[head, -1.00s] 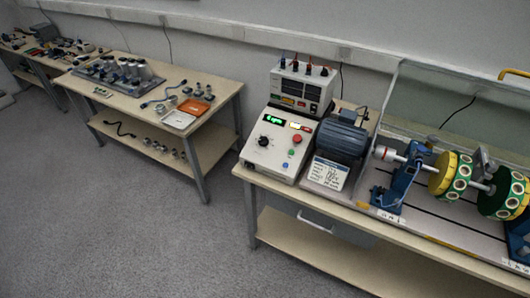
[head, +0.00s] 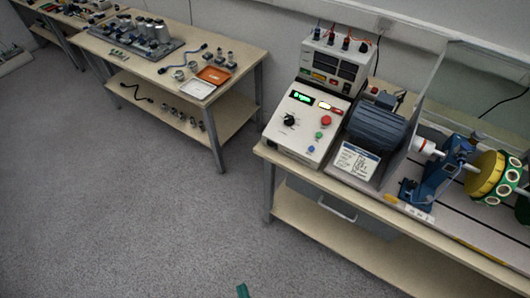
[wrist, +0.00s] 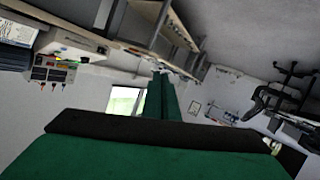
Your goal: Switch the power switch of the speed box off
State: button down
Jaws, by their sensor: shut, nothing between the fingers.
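The speed box (head: 296,143) is a white sloped box on the near left corner of the right bench. It has a lit green display (head: 303,99), a black knob (head: 289,120) and red, green and blue buttons. A small lit red and yellow rocker (head: 329,108), which looks like the power switch, sits right of the display; its position is too small to tell. My gripper (head: 242,290) shows only as a green tip at the bottom edge of the head view, well below and apart from the box. In the wrist view, its green fingers (wrist: 160,97) are together and empty.
A meter box (head: 331,66) with plugs on top stands behind the speed box. A motor (head: 377,125) and shaft rig stand to its right, by a clear guard. Another bench (head: 225,50) holds small parts at the left. The grey floor (head: 130,215) in front is clear.

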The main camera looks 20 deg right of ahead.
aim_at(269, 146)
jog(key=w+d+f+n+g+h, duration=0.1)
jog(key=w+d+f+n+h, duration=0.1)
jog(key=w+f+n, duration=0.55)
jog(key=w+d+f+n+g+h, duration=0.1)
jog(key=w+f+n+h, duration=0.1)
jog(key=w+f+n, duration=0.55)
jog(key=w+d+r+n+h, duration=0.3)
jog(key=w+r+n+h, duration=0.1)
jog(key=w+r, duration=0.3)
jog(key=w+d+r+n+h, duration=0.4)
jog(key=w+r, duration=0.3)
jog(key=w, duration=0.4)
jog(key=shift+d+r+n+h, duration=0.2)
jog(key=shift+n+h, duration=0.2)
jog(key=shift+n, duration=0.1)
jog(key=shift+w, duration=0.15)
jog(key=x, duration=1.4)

* * * * * * *

-- Exercise directions --
Print the data above verbatim from the first line through the line holding "State: button down", leaving every picture out.

-- Expected output --
[head, -1.00s] 
[head, +0.00s] 
[wrist, +0.00s] 
Your goal: Switch the power switch of the speed box off
State: button down

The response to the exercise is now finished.